Should Old Acquaintance Be Forgot? Probably.

So a new year, full of promise and potential has begun, and like the mythical Phoenix we are free to rise up from the ashes of the old and start our lives anew.
Or, you know, we could just do the same old stuff we’ve been doing.
Either way.
So far 2006 isn’t looking much different from 2005, but it’s early yet, so I suppose I shouldn’t jump to any conclusions.
For me the year began with the sound of my cell phone ringing a bit after midnight.
I knew immediately that it must be Kevin, as no one else ever calls me in the middle of the night when I have to work in the morning.
I didn’t answer it.
It’s not that I didn’t want to talk to him so much as I did want to sleep.
When I checked my voicemail I found that he had simply said, “Happy New Year’s, Jon.”
So while I appreciate the sentiment, once again the timing was a bit off. I do apologize for not answering, but I think that will remain my policy when it comes to late-night calls on work nights.
As soon as I began to drift back to sleep I was forced awake by the sound of some drunk chick in the parking lot staggering around clumsily in her high heels and talking to her companions just as quietly as a drunk chick is able to talk, which, of course, is not very quietly at all.
After she went away I was once again thrust into wakefulness by the sound of someone setting off fireworks.
Eventually, thinking, “It’s New Year’s, not the Fourth of July,” I did get back to sleep, and now here I am at work, where Brian and I are manning the desk minus our boss and co-workers.
Of course, Brian is only here for half the day, at which point Chip, one of our co-workers who took the day off, will come in order to allow Brian to leave early.
As for me, I’m here all day.
Given how much I’m getting paid to be here all day I can’t really complain, and it’s not like I have any particular reason to leave early, or had a reason to come in late.
At this point it’s actually been six years since I’ve done anything to celebrate the coming of the New Year.
That celebration – on the eve of Y2K – was rather subdued, and ultimately disappointing, as, for one thing, I actually was kind of hoping that the world really was going to come to an end, but early on in the day it was already established that it wasn’t, thanks to those spoilsports on the other side of the International Date Line.

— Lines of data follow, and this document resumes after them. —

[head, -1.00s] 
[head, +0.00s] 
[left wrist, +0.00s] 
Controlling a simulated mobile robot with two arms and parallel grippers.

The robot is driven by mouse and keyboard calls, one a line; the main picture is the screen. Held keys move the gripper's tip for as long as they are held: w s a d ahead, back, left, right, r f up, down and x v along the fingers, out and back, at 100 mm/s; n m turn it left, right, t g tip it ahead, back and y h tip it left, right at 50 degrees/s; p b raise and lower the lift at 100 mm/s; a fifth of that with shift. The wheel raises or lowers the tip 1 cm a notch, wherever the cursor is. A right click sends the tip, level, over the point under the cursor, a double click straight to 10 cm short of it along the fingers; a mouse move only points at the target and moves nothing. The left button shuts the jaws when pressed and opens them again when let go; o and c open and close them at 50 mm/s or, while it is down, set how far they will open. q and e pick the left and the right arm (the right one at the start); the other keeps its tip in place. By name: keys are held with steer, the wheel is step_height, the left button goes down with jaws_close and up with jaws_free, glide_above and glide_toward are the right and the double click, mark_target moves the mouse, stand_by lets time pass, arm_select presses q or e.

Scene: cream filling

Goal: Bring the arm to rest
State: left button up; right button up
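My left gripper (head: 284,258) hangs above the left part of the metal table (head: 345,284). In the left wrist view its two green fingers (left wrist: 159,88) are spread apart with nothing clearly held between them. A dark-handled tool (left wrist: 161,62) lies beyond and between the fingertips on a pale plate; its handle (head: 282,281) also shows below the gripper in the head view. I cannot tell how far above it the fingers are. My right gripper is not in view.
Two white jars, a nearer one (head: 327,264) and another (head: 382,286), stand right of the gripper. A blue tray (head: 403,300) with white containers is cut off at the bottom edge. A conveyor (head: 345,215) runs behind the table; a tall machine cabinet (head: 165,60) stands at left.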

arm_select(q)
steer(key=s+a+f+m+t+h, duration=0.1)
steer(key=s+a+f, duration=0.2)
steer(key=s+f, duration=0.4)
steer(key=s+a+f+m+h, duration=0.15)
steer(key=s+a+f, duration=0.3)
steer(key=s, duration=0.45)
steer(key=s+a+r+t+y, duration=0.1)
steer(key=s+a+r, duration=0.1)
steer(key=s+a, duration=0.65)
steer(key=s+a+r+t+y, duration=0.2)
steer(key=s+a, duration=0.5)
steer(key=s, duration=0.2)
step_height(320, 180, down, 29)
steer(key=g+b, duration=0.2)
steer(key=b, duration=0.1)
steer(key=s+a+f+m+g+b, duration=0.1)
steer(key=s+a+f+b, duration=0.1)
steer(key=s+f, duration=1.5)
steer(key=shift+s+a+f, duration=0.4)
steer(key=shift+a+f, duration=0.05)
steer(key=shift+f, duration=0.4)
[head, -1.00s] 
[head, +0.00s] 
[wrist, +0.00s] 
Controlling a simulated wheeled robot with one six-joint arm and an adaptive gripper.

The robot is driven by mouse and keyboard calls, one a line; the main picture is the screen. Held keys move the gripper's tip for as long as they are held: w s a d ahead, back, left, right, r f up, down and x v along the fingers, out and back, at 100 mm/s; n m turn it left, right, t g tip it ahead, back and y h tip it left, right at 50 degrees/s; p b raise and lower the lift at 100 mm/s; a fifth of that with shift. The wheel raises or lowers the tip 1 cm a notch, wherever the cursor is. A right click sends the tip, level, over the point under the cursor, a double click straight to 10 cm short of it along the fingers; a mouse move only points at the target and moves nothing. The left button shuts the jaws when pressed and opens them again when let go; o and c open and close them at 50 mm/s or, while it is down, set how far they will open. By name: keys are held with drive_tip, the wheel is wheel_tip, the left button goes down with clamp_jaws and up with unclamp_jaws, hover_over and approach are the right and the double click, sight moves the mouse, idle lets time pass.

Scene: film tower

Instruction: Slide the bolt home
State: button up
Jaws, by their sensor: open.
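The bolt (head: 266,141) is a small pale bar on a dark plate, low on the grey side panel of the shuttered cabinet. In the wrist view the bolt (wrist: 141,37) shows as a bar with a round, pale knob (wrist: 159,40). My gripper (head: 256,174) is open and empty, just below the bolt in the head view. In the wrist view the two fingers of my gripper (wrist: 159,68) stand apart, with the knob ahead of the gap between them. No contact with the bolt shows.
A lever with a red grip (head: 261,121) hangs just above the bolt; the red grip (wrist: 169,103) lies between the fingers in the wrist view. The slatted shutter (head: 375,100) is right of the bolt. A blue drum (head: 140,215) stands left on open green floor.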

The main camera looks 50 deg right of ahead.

Beyond that, though, it was pretty much like any other night out at the bar for me, albeit slightly more crowded than usual.
At the time I was living in Minnesota, and I had a friend who tended bar at my regular hangout. After his shift ended we headed over to the Wisconsin side of the border, where bars were able to stay open later.
On New Year’s, though, they were allowed to stay open even later than usual. One bar in particular was able to stay open all night on the condition that after 2 am you couldn’t leave and come back in again.
We drove past that bar, looked at how packed the parking lot was, and decided to head over to the strip club instead.
The strip club was incredibly dead, and we ended up spending the next several hours just hanging out and talking to some of the dancers and one of the bouncers.
And that was pretty much how my last big celebration of the New Year ended.
Given that I rarely do much of anything to even acknowledge the onset of a new year, it should come as no surprise that I’m not big on making resolutions.
I don’t really see the point. After all, if I’m going to do something (or not do something), then I’ll just do it (or not do it) regardless of whether or not it’s a new year.
And who would I make a resolution to? Myself? If that’s the case, what’s the payoff if I keep my resolution? What’s the penalty if I don’t?
Still, in the spirit of the New Year I think I’ll go ahead and make a resolution for 2006 anyway. Here it is: I resolve to spend another year alone.
I figure this is a win-win resolution. After all, odds are by the time 2007 rolls around I’ll still be alone, so I’ll at least have lived up to my resolution, and if I fail to keep my resolution, I won’t be alone anymore.
It’s the perfect resolution. It’s just like me giving up sex for Lent.
In any case, I suppose that there are other things I could be doing (like work), so I suppose that will do it for now.
I hope all of you out there are able to come up with some easy resolutions of your own.